After examining the output, CLEARLY define how this isn't doing what you want.
I am aware that I will have to instruct mutt into where to go to find
the directories I will be setting up with procmail but this is
Where to tell mutt where to go looking is less of an issue than your popd
(POP3 daemon) which gets the mail from your server -- in the spool -- for
POP3 mail clients when you're fetching mail from other computers. If
you're not fetching mail using a POP3 client, that's just fine - my mention
of relocating the mailbox from the spool directory was meant to head off
the inevitable "gee, it filters okay, but when I go to fetch mail with MS
LookOut, it claims there's no messages."
elementary, as should be the creation of containers for mail to be
sorted into. But it's getting to be a real headache.
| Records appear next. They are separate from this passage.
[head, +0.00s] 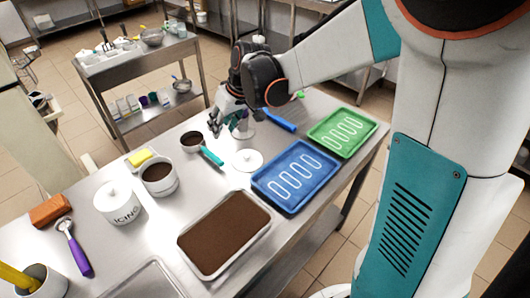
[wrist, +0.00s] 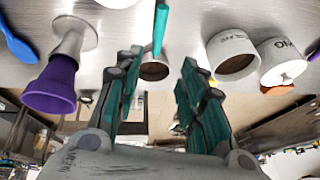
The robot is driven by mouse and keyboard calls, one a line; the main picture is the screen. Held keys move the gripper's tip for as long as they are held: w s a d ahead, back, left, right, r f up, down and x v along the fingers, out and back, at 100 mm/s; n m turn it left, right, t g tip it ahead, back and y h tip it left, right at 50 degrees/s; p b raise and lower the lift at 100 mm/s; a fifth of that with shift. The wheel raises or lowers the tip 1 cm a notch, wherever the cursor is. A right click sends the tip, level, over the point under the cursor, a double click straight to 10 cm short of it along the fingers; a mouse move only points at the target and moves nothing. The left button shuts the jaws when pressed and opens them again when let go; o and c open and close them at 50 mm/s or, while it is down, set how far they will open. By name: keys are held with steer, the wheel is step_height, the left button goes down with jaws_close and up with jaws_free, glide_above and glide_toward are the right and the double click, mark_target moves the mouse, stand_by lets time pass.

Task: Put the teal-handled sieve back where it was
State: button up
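The teal-handled sieve (head: 191,140) lies on the steel table, its round cup dark inside and its teal handle (head: 211,156) pointing toward the front right. My gripper (head: 215,124) is above the table, just behind and to the right of the cup. In the wrist view my gripper (wrist: 155,95) has its two fingers wide apart, with nothing between them in its grasp. The sieve's cup (wrist: 154,71) and teal handle (wrist: 161,25) show beyond the gap between the fingers. I cannot tell whether a fingertip touches the cup.
Around the sieve stand a brown-filled white tub (head: 158,189), a white lid (head: 247,161), a blue tray (head: 262,185) and a brown-filled pan (head: 190,257). A purple cone on a metal base (wrist: 50,85) and a blue utensil (wrist: 18,40) are near. A cart (head: 150,58) stands behind.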

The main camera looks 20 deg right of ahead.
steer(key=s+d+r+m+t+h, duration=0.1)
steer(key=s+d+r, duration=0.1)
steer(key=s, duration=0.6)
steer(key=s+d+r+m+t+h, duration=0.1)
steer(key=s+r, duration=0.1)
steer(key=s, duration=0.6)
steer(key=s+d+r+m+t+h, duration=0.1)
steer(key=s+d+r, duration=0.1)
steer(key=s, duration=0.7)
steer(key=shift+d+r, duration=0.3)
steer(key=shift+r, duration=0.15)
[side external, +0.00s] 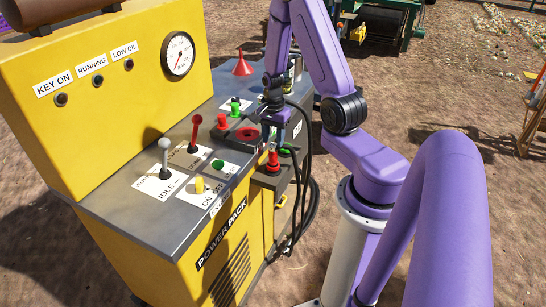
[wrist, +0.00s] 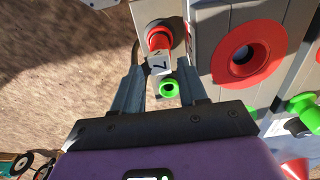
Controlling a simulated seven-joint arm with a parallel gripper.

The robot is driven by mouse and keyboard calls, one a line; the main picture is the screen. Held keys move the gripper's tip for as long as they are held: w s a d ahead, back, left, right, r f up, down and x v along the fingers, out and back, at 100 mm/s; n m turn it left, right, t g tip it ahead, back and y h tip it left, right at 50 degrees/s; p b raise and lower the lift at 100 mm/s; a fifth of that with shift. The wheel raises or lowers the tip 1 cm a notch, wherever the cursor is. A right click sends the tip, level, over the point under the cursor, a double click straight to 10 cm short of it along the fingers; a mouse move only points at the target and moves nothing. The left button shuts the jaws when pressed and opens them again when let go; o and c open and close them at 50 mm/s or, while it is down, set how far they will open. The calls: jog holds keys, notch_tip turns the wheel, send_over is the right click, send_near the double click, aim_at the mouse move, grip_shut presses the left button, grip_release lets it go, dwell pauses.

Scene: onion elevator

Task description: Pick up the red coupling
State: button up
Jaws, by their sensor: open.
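The red coupling (side external: 272,162) stands on the low grey ledge at the right side of the yellow power pack, just below my gripper (side external: 273,143). In the wrist view the red coupling (wrist: 158,38) is ahead of the fingertips, with a white tag (wrist: 158,65) in front of it. My gripper (wrist: 161,75) is open and empty, its fingers on either side of the line to the coupling. I see no contact with it. A green coupling (wrist: 169,88) lies between the fingers in the wrist view, close to the red one.
The power pack's top holds a red-ringed opening (side external: 246,135), a red funnel (side external: 243,66), a red lever (side external: 195,133), a grey lever (side external: 164,155) and several knobs. Black hoses (side external: 304,165) hang close beside the gripper.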

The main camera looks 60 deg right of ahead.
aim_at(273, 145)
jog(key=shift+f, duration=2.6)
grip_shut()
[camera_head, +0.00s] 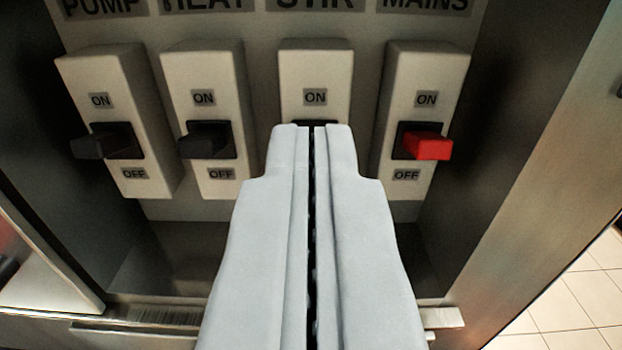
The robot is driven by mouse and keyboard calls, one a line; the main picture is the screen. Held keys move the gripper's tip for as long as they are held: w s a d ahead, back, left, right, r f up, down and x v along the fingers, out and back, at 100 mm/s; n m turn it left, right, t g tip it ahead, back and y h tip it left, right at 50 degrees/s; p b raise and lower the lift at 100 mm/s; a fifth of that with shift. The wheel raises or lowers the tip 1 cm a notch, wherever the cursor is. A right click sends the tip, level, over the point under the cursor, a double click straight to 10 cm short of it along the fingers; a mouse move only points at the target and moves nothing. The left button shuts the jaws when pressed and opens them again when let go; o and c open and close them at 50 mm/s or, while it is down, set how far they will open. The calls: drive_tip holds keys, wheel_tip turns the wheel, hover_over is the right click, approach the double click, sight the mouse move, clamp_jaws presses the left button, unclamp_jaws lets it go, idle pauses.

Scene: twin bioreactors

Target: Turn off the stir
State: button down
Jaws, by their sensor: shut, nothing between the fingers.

You appear to be arbitrarily defining where the messages should go, without
any concern as to whether your account has such privledges to write where
you're telling it to. Users cannot (and should not be able to) write to
just anywhere on the system. That's what permissions are for. Certianly
you'd find it offensive if someone could install a utility that enabled
them to write messages into other people's mail spools?
Please DO NOT carbon me on list replies. I'll get my copy from the list.